Section 6.2. Limited Warranties For Asset Sales. (a) Except as provided
in Section 6.2(b), each Party acknowledges and agrees that any real property,
interests in real property, tangible personal property or Intangible Assets sold
and transferred in accordance with Article III is so sold and transferred
WITHOUT ANY WARRANTY (WHETHER EXPRESS, IMPLIED OR STATUTORY AND NOTWITHSTANDING
ANY ORAL OR WRITTEN STATEMENT BY A SELLING PARTY'S EMPLOYEES, REPRESENTATIVES OR
AGENTS TO THE CONTRARY) WHATSOEVER. ALL SUCH WARRANTIES (INCLUDING, WITHOUT
LIMITATION, THE WARRANTIES OF MERCHANTABILITY AND FITNESS FOR A PARTICULAR
PURPOSE) ARE HEREBY DISCLAIMED AND EXCLUDED.
(b) In connection with a sale and transfer of real property,
interests in real property, tangible personal property or Intangible
Assets pursuant to Article III, the Selling Party shall be deemed to
have represented and warranted to the Acquiring Party that: (i) title
conveyed is good, (ii) conveyance of such title is authorized and
rightful, and (iii) the title so conveyed is free and clear of all
liens, claims, encumbrances or security interests of persons or
entities claiming by or through the Selling Party, except, in the case
of this clause (iii), as the Acquiring Party and the Selling Party may
otherwise agree.
Section 6.3. No Partnership.
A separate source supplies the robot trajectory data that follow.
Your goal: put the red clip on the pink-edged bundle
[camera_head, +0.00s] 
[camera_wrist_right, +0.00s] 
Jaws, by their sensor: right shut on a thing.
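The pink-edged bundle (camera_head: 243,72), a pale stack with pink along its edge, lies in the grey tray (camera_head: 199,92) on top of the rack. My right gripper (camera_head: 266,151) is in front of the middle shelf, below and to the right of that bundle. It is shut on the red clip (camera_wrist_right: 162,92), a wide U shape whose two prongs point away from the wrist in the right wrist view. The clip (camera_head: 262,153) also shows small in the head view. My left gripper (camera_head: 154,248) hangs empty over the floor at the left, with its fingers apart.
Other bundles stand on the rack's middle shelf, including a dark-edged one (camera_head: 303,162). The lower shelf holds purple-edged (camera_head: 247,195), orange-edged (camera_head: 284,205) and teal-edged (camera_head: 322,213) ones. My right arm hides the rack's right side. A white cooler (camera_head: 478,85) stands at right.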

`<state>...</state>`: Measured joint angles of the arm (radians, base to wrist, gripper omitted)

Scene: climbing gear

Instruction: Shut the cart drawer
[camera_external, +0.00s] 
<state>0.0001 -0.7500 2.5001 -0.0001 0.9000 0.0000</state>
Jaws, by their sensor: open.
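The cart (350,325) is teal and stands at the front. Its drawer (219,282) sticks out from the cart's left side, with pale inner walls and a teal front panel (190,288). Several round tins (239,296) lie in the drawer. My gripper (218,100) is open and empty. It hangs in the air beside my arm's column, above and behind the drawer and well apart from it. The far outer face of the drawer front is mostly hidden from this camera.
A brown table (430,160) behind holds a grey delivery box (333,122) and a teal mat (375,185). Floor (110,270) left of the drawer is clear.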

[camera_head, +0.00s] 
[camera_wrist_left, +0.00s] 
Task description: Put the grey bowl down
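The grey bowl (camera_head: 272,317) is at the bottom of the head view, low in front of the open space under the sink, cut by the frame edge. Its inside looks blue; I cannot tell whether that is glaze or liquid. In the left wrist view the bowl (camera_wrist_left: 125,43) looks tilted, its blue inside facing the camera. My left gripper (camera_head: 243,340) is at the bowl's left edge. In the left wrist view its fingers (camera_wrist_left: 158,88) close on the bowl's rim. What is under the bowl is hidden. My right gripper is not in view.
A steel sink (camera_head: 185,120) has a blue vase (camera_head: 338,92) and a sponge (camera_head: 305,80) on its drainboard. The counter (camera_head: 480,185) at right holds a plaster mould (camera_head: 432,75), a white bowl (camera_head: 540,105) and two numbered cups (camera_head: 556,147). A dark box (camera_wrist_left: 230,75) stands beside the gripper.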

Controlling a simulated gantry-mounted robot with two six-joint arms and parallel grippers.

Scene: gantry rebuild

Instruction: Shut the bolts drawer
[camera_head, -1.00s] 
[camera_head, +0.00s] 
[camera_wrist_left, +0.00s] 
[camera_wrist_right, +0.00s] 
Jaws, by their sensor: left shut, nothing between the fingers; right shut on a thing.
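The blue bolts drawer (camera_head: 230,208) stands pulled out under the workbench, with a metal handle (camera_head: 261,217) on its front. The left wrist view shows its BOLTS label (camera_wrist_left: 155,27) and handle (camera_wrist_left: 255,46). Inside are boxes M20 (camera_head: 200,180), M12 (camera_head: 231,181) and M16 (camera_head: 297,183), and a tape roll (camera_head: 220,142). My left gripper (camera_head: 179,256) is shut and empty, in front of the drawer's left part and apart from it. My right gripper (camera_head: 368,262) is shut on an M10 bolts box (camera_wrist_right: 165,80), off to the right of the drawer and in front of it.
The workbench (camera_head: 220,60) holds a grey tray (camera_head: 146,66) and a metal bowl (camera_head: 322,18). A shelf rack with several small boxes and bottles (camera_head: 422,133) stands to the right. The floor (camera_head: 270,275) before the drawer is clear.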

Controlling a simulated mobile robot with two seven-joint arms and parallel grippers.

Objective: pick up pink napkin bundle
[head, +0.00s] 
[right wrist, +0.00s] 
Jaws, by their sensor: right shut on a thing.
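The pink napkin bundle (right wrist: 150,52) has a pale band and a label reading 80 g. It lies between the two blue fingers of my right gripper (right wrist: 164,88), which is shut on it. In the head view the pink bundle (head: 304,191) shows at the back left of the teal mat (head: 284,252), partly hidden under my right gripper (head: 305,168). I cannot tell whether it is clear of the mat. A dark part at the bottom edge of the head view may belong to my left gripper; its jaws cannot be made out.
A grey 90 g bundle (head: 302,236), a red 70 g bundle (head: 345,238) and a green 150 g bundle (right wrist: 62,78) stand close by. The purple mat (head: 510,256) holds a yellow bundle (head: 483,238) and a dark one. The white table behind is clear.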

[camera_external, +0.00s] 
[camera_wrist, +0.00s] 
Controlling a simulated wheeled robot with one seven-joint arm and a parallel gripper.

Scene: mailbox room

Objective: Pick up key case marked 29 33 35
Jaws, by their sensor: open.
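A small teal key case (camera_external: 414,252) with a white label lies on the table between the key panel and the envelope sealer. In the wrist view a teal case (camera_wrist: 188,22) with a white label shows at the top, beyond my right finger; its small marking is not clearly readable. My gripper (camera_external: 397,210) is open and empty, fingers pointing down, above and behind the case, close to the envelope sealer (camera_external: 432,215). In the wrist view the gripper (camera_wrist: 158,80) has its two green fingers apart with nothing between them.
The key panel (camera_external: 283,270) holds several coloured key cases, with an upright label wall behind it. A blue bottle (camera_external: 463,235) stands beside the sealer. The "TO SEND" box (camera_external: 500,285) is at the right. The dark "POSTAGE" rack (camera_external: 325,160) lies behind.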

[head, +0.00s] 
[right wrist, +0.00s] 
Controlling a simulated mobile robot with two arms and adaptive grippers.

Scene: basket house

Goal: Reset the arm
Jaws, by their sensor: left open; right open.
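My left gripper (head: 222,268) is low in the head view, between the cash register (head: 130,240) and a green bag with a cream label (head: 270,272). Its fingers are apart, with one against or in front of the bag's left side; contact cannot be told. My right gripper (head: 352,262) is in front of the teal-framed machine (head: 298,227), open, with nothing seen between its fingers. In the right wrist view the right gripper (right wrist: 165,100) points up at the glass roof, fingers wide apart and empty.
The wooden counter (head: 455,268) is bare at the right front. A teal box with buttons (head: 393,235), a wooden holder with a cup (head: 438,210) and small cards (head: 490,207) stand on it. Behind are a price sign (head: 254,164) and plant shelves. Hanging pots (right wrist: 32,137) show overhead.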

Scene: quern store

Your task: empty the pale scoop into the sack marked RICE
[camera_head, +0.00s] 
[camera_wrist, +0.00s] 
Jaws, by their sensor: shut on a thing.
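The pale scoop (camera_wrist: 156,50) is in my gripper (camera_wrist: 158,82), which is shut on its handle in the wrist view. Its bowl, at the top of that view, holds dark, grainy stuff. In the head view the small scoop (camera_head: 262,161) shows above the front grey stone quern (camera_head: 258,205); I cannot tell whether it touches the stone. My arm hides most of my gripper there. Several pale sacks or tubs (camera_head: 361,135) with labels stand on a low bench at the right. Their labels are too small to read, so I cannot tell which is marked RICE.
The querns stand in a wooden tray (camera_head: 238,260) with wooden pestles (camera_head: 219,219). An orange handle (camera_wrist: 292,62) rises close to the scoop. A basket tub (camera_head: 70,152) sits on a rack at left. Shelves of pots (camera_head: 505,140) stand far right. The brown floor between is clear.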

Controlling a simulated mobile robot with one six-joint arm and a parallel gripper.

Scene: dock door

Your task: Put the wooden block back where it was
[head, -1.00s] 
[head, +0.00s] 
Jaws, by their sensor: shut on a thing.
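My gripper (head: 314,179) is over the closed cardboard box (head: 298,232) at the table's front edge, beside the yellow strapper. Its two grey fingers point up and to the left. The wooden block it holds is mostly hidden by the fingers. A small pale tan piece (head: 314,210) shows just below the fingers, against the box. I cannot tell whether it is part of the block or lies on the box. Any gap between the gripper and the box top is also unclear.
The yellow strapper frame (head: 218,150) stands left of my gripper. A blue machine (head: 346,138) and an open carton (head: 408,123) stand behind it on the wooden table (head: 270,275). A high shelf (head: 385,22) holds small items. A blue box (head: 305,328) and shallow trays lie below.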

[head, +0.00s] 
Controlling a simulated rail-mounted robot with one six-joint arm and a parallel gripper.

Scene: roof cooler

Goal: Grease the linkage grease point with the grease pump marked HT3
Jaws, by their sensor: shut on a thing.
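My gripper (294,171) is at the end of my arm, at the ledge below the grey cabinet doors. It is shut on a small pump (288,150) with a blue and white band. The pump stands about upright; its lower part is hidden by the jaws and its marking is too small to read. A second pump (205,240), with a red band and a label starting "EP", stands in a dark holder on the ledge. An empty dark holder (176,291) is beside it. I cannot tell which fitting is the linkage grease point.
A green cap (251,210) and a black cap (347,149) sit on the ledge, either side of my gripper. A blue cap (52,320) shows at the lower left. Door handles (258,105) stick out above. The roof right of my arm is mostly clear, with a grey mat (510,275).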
The Parties acknowledge and agree that
this Agreement does not create a partnership between, or a joint venture of, a
Party and any other Party. Each Party is an independent contractor and nothing
contained in this Agreement shall be construed to constitute any Party as the
agent of any other Party except as expressly set forth in Sections 2.3 and 2.4.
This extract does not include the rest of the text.